§ **Exercise requirements**
Nothing but the lines from the one that contains "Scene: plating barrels" through the end of the listing should appear, set down exactly.

(Robot trajectory data)
::::

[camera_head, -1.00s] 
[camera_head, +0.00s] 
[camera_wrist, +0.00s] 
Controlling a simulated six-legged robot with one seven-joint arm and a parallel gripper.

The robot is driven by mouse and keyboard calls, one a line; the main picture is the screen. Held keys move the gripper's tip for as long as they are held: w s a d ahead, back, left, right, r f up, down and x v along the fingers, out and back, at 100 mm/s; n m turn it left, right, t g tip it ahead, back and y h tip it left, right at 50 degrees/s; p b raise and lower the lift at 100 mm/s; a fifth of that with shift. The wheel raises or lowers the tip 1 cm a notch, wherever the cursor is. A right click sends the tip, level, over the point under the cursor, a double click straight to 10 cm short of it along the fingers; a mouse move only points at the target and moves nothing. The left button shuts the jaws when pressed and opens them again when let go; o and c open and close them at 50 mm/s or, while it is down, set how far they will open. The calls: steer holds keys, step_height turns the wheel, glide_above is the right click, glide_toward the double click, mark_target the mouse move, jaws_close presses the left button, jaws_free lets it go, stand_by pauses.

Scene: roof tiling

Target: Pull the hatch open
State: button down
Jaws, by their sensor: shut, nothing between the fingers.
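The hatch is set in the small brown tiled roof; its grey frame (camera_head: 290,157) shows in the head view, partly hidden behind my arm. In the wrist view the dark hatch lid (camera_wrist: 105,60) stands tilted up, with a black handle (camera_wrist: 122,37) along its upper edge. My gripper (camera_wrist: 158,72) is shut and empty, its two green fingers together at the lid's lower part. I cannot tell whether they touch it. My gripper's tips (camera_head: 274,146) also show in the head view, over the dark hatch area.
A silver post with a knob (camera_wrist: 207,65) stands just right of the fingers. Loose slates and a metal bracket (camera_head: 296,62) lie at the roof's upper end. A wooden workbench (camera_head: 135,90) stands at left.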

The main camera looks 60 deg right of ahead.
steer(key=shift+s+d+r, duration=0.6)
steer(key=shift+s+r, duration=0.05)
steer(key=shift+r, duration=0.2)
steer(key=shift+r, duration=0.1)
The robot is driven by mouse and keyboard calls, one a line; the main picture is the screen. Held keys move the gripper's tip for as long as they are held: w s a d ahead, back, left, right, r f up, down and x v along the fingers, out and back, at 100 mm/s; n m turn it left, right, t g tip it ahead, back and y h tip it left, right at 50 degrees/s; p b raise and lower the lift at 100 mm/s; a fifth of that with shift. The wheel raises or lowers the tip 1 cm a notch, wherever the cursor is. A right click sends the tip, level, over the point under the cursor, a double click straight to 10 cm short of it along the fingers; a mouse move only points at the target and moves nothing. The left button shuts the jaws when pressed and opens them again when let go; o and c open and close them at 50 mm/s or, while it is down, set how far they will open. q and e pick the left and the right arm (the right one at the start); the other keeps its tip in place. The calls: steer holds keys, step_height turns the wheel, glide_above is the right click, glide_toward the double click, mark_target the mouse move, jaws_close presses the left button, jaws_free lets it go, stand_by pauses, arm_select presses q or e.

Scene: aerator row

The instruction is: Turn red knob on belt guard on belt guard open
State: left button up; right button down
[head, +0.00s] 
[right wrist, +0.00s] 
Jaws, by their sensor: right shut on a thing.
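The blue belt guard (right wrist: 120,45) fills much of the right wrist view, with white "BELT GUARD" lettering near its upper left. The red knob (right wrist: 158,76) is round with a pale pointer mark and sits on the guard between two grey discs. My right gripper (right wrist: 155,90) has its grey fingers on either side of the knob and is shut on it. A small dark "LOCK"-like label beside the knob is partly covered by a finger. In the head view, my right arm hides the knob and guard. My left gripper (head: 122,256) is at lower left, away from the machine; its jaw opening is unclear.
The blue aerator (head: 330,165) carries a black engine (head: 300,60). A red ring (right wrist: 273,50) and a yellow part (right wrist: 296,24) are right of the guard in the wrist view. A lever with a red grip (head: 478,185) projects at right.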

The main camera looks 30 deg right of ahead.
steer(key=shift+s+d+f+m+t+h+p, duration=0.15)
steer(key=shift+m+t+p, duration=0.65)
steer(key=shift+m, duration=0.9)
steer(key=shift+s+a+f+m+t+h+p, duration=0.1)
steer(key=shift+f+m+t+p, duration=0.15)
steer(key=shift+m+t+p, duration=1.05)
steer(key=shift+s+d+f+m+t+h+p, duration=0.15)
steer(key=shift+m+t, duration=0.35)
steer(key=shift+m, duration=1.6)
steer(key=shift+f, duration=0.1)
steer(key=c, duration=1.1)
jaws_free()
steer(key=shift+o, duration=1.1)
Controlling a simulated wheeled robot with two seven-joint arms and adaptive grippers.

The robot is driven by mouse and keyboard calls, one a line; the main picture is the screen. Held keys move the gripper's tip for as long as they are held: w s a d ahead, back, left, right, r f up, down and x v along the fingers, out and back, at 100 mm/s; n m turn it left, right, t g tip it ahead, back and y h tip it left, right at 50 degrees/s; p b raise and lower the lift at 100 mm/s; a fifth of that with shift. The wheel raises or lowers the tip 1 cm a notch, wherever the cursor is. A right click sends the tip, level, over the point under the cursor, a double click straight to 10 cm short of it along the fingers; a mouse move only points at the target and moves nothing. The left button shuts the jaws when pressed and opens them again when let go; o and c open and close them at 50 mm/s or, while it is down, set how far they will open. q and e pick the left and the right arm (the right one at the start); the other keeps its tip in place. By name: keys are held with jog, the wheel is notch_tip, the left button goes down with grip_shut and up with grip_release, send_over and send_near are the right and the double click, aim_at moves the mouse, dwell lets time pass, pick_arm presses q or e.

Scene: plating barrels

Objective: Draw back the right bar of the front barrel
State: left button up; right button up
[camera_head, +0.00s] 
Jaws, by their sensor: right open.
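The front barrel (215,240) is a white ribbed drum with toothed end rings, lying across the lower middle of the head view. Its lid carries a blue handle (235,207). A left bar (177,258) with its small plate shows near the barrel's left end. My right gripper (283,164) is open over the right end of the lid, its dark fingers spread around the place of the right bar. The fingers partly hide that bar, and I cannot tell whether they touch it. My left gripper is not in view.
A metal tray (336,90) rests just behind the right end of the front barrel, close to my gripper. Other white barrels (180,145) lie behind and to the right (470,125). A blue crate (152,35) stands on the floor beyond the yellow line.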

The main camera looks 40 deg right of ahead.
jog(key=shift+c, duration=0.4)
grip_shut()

::::

§ **Final result**
Scene: plating barrels

Objective: Draw back the right bar of the front barrel
State: left button up; right button up
[camera_head, +0.00s] 
Jaws, by their sensor: right open.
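The front barrel (215,240) is a white ribbed drum with toothed end rings, lying across the lower middle of the head view. Its lid carries a blue handle (235,207). A left bar (177,258) with its small plate shows near the barrel's left end. My right gripper (283,164) is open over the right end of the lid, its dark fingers spread around the place of the right bar. The fingers partly hide that bar, and I cannot tell whether they touch it. My left gripper is not in view.
A metal tray (336,90) rests just behind the right end of the front barrel, close to my gripper. Other white barrels (180,145) lie behind and to the right (470,125). A blue crate (152,35) stands on the floor beyond the yellow line.

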The main camera looks 40 deg right of ahead.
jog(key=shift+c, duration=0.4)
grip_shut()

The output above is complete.